Records from a data source
────────────────────────────────────────

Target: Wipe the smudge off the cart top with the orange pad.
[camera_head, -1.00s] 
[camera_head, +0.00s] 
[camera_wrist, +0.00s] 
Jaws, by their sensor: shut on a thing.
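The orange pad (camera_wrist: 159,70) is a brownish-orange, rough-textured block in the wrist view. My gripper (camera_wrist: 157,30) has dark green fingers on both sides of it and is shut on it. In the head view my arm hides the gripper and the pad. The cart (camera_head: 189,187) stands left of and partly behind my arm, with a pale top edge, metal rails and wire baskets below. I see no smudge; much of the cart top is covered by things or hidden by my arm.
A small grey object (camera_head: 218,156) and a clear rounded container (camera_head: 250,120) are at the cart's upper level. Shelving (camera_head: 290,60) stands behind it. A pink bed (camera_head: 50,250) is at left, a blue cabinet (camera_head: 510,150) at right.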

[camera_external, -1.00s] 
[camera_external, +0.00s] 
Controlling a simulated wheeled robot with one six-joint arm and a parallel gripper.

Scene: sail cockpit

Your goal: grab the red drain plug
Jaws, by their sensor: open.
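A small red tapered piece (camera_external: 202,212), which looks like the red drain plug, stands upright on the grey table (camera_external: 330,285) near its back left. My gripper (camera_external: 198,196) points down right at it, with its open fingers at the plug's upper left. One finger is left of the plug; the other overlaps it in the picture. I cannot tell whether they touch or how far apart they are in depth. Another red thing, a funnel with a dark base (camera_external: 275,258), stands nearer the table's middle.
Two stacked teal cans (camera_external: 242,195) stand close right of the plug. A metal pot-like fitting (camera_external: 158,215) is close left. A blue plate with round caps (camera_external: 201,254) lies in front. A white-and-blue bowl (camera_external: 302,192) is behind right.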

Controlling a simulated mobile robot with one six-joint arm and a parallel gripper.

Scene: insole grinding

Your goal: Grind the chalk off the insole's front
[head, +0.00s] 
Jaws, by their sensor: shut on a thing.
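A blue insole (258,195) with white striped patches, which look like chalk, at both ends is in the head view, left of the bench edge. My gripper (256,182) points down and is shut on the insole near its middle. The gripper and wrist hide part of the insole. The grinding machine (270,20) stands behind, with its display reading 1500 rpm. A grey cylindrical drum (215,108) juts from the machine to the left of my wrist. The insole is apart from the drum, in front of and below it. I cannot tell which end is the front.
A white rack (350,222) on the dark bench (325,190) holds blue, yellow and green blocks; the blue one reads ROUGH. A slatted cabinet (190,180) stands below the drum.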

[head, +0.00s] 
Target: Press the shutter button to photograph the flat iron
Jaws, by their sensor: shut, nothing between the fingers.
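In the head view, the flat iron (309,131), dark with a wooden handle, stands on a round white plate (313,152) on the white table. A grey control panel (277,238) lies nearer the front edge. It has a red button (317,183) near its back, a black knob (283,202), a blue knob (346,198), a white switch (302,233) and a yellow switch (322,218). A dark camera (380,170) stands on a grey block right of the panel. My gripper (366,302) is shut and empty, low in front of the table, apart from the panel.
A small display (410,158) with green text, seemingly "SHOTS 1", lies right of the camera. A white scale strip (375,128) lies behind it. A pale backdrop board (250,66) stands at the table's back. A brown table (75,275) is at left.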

────────────────────────────────────────

_REQUEST_.
Repeat, word for word, only the lines from the line holding "Scene: insole grinding" through the line holding "Target: Press the", with both of those lines included.

_RESULT FOR THIS EXERCISE_.
Scene: insole grinding

Your goal: Grind the chalk off the insole's front
[head, +0.00s] 
Jaws, by their sensor: shut on a thing.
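A blue insole (258,195) with white striped patches, which look like chalk, at both ends is in the head view, left of the bench edge. My gripper (256,182) points down and is shut on the insole near its middle. The gripper and wrist hide part of the insole. The grinding machine (270,20) stands behind, with its display reading 1500 rpm. A grey cylindrical drum (215,108) juts from the machine to the left of my wrist. The insole is apart from the drum, in front of and below it. I cannot tell which end is the front.
A white rack (350,222) on the dark bench (325,190) holds blue, yellow and green blocks; the blue one reads ROUGH. A slatted cabinet (190,180) stands below the drum.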

[head, +0.00s] 
Target: Press the shutter button to photograph the flat iron

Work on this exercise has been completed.